From a theoretical standpoint, packing smaller-sized spheres in the matrix of a mono-sized packing of particles increases the packing density, as the smaller ones fill the voids that existed before their introduction into the sphere matrix.

The addition of the smaller-sized particles improves the density as they fill the interstices between the large spheres, decreasing the number of voids in the packing and consequently increasing the packing density.

For instance, the highest packing density of a mono-sized sphere in an unbound space cannot be more than π/(3√2) ≈ 0.7404, which means the solid material fills only 74% of the volume space.

Consider a container of unit volume with mono-sized spheres (s1) crushed into powder such that the powder occupies approximately 74% of the volume, and the air above is the remainder of the volume.

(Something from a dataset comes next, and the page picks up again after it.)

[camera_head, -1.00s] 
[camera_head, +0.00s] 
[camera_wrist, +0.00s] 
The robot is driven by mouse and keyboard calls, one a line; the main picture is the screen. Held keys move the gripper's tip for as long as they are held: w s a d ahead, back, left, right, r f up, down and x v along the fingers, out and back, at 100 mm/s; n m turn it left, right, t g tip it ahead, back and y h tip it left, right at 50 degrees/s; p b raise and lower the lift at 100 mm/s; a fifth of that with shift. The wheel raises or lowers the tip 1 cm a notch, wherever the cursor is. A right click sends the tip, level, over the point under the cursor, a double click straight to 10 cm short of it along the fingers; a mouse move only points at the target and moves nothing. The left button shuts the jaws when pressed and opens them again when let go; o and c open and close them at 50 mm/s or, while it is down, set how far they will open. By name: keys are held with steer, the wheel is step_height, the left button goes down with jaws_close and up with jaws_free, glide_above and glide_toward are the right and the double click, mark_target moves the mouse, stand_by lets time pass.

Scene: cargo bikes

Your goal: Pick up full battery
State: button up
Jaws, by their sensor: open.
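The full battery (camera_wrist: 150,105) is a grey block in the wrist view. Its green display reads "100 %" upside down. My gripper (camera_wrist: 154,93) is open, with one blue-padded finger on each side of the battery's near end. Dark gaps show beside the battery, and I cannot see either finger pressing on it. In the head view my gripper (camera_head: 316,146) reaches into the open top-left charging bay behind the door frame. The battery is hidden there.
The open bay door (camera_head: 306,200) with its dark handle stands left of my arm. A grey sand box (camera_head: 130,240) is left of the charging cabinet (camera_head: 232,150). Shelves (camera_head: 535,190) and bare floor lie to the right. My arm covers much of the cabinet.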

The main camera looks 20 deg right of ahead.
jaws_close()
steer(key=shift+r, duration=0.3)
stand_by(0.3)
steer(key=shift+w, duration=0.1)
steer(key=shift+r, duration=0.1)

Let the solid volume be a = π/(3√2) so that the volume of voids is (1 − a). One defines the void ratio, e, of component “i” as the ratio of the volume of voids (Vvi) to the bulk volume (i.e., Vi, the volume of the space that sample “i” occupies).

Assume that there are several particle sizes in a system, where the packing of a larger size leaves a certain fraction of voids. Each subsequent smaller size exactly fills the voids of the preceding size class without increasing the system’s overall volume. Therefore, if infinitely small particles are successively introduced into the system in the manner described, the packing density could theoretically reach 100%. The packing mechanism in the proposed model is that the smaller particles are introduced into the interstices of the larger packed particles, reducing the voids in the system.

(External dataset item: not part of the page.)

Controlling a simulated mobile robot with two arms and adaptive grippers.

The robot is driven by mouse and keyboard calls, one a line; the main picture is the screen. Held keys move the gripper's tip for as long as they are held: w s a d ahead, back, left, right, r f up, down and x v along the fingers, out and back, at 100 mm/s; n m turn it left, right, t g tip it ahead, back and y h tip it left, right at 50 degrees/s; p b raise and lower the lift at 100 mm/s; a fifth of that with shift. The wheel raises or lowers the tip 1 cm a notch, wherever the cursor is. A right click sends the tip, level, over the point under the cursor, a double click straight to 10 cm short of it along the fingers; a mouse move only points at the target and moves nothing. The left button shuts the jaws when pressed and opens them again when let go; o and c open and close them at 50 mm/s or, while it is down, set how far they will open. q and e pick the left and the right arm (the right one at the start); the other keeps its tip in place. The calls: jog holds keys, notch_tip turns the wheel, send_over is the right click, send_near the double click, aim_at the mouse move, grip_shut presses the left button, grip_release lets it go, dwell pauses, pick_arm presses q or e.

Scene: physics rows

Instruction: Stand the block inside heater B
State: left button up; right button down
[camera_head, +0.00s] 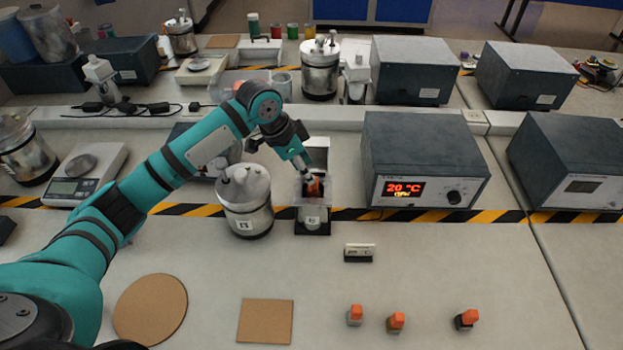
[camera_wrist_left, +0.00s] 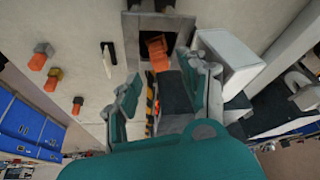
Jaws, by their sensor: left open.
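An orange block (camera_head: 314,187) is in the dark opening of a small, open-topped device (camera_head: 312,217) at the centre of the bench, presumably heater B; its front label is too small to read surely. In the left wrist view the block (camera_wrist_left: 157,52) looks tilted inside the dark square opening (camera_wrist_left: 131,45). My left gripper (camera_head: 301,166) points down at the opening from behind and left. In the wrist view its fingers (camera_wrist_left: 165,88) are spread, with the block beyond the tips and apparently apart from them. The block's lower part is hidden. My right gripper is not in view.
A metal canister (camera_head: 246,205) stands close left of the device. A grey box with a 20 °C display (camera_head: 425,165) is to the right. Three orange-topped blocks (camera_head: 355,314) (camera_head: 396,322) (camera_head: 466,319) stand in front. Cork mats (camera_head: 150,308) (camera_head: 265,320) lie front left.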

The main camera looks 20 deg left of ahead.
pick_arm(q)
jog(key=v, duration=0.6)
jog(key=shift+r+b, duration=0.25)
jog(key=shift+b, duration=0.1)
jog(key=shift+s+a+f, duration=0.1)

Furthermore, assume a stack of powder samples with decreasing sizes (average particle diameter) in a vertical container. Let r_i be the volume fraction of the coarser material of any two consecutive powder samples (1).

$${\mathrm{r}}_{\mathrm{i}}=\frac{{\mathrm{V}}_{\mathrm{si}}}{{\mathrm{V}}_{\mathrm{si}}+{\mathrm{V}}_{\mathrm{s}\left(\mathrm{i}+1\right)}}$$

(1)

Given the correlation between the void ratio and the volume fraction, we define a geometric series between any two consecutive particle size classes in terms of r₁ as follows (2):

$${\mathrm{r}}_1,1-{\mathrm{r}}_1,\left(1-{\mathrm{r}}_1\right)\left(\frac{1-{\mathrm{r}}_2}{{\mathrm{r}}_2}\right),\left(1-{\mathrm{r}}_1\right)\left(\frac{1-{\mathrm{r}}_2}{{\mathrm{r}}_2}\right)\left(\frac{1-{\mathrm{r}}_3}{{\mathrm{r}}_3}\right),\dots$$

(2)

A similar series can be defined for the weight fraction. The weight fraction of any powder sample, w_i, can be defined in terms of the specific true gravity of the sample. For the coarsest powder sample packed initially into our hypothetical vessel, we define ${\mathrm{w}}_1={\mathrm{G}}_1{\mathrm{v}}_{\mathrm{s}1}=\left(1-{\mathrm{e}}_1\right){\mathrm{G}}_1$ where G_i is the specific gravity.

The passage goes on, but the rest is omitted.